One comment on “Interesting Documents Department–the 2009 TEC Church Planting Initiatives Survey Report

  1. New Reformation Advocate says:

    Thanks, Kendall. This is very revealing indeed, and such a damning indictment of TEC that it scarcely needs commentary. However, as a former aspring church planter (before I realized that I wasn’t well suited for the role), and a former co-chair of the diocesan church planting commission for the Dioc. of VA back when it led the nation in church planting, I can perhaps add a few historical tidbits of interest to readers.

    1. Back in the 1990 I was a finalist in two national searches for a church planter in two liberal dioceses that hadn’t started a single new church in over a decade. The level of ignorance about church planting I encountered in the interview process was appalling. Those two dioceses really had little clue what they were looking for in a church planter, except that they knew they didn’t want a hardcore conservative priest!

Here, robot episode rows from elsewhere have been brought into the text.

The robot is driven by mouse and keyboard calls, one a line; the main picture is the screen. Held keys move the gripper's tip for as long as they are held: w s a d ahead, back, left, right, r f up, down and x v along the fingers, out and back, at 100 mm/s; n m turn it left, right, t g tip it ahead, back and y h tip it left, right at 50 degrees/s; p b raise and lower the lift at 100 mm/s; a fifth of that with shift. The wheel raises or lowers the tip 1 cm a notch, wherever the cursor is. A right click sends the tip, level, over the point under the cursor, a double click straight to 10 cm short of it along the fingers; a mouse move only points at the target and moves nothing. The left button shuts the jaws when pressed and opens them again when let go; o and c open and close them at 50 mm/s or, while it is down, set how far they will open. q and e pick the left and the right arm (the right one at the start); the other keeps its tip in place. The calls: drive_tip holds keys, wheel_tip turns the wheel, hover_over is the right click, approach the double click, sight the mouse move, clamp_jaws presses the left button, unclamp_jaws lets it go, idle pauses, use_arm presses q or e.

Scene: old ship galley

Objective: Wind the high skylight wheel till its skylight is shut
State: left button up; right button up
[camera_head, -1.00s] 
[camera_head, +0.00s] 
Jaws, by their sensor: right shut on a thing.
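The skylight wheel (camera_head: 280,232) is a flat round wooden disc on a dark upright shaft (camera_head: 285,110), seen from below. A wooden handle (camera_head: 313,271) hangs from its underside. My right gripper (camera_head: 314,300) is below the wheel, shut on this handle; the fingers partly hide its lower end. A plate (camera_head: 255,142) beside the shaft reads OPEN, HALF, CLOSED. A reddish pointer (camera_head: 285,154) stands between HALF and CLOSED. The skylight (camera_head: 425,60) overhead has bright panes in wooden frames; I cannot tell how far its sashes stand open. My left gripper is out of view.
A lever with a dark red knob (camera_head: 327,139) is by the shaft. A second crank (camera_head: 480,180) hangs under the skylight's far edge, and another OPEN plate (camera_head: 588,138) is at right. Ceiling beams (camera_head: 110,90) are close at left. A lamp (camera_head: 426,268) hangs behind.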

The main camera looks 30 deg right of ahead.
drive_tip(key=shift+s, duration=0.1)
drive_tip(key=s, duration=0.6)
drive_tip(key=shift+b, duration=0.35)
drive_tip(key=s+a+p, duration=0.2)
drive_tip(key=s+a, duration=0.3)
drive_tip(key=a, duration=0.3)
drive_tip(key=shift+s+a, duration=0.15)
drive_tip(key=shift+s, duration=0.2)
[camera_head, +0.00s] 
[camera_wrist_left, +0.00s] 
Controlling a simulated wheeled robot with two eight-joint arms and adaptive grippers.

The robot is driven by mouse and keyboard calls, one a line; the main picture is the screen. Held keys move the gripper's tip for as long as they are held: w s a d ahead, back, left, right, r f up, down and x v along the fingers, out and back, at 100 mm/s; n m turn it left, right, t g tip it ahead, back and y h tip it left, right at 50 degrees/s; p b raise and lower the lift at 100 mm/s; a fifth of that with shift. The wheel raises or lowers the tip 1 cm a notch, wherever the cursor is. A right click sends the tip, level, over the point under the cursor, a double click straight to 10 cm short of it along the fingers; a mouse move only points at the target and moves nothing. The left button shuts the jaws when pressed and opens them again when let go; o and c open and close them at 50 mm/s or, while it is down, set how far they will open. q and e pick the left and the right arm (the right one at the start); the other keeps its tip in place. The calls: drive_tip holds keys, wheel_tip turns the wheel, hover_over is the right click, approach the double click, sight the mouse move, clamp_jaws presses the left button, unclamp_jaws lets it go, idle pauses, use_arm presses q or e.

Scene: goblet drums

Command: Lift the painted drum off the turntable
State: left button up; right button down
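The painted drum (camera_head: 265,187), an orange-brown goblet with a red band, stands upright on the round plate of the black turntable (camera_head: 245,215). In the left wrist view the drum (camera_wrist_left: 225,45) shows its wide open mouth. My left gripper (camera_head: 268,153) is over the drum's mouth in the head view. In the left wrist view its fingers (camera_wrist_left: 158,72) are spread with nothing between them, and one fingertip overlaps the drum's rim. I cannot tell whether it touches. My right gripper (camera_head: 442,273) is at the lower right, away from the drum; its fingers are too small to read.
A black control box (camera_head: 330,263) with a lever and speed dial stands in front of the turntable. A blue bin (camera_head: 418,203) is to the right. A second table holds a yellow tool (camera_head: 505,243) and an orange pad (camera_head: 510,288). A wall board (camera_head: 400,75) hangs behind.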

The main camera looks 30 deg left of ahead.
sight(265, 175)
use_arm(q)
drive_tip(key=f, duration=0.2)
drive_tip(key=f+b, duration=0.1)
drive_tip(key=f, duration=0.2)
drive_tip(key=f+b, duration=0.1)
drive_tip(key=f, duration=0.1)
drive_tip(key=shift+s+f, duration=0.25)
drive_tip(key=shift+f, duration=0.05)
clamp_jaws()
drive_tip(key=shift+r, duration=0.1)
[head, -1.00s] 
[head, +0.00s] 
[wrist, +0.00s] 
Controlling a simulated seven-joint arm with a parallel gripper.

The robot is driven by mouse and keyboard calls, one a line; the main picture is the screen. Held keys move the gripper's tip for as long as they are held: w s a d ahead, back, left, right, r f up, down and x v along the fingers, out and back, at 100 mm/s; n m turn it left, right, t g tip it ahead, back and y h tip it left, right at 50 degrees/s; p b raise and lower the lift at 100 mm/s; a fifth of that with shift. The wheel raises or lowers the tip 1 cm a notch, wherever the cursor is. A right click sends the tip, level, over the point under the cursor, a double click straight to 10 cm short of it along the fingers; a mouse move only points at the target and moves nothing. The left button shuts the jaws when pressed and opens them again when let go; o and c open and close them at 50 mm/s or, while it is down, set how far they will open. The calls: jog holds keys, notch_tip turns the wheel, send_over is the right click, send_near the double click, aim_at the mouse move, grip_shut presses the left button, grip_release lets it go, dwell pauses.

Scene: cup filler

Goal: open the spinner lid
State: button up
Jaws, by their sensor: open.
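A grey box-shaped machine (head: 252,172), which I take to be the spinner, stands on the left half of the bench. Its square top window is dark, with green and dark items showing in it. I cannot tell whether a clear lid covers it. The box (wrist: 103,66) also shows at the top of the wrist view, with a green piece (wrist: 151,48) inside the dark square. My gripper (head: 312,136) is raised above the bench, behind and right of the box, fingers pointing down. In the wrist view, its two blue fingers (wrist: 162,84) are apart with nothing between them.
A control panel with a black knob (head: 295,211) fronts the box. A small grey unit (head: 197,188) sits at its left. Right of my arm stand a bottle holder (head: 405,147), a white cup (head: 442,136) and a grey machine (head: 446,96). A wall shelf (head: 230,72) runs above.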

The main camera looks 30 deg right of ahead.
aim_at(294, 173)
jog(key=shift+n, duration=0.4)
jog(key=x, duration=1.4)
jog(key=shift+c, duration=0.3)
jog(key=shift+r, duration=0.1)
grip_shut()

    2. Numerous empirical studies have shown a very strong correlation between church planting and church growth. The denominations and regional judicatories that start the most churches also grow the most, and vice versa. That doesn’t prove that there is a cause-and-effect relationship, much less proving which way the causation works, but there is a very strong and clear association between the two kinds of growth.

    3. TEC, like other oldine denoms, basically dropped out of the church planting business from about 1966 to 1980 or so. The whole institutional focus shifted so drastically to “progressive” social action concerns and causes (along with profound uneasiness over evangelism) that commitment to church planting simply dried up. This was one of the primary causes of the sudden decline that befell TEC in the mid-1960s, and which has basically persisted, with minor ups and downs, ever since, although it has accelerated significantly in the last decade.

    4. Some oldtimers may remember that the so-called “Decade of Evangelism” in the 1990s included a dream of launching 1000 new Episcopal Churches. A few of us hopeless optimists actually hoped that TEC might come close to that lofty goal. But it turned out to be a completely unrealistic dream, because many of the pre-requisite factors weren’t there.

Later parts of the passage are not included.